There are various benefits to an association and its membership in forming a captive insurance company. Those benefits include the following:

 

  • Meeting member needs for affordable insurance coverage

 

  • Availability of coverages not provided by the commercial insurance market

 

  • A source of revenue for the association, and

 

  • Opportunities to increase association membership

 

The first of these benefits is vital, as the rise in insurance costs can be a major burden on many business institutions. By meeting member needs, captives prove to be a valuable way of doing business, and are therefore imperative to a successful program.
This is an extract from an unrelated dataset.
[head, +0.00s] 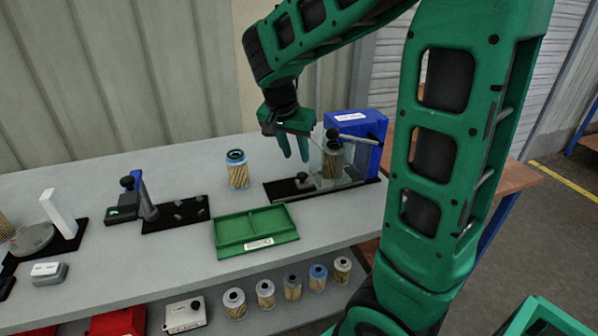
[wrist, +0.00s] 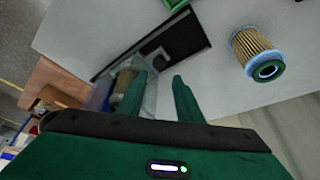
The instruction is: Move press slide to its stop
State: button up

The other benefits, availability of certain coverages, a source of revenue, and increased association membership alone will not sustain a successful captive insurance program.

 

The 90’s were a period where captives did not perform well

 

During the 1990’s the commercial property and casualty insurance market was characterized by intense competition for businesses, mostly among the commercial insurance carriers. This was actually good for those in the market for certain insurance products, and it resulted in the availability of affordable insurance coverage and fairly broad coverage for the first time in a while. During this decade the insurance industry experienced what is referred to as a “soft” market. Thus, most associations captives were not in demand during that period simply because insurance was not an issue for most of those doing business.

 

Captives make a comeback

 

The formation of captives is on the rise with more states passing legislation to allow captives to be formed. In addition, emerging trends such as cyber risks and increased healthcare costs has seen increasingly more companies turning to captives, including midsize companies.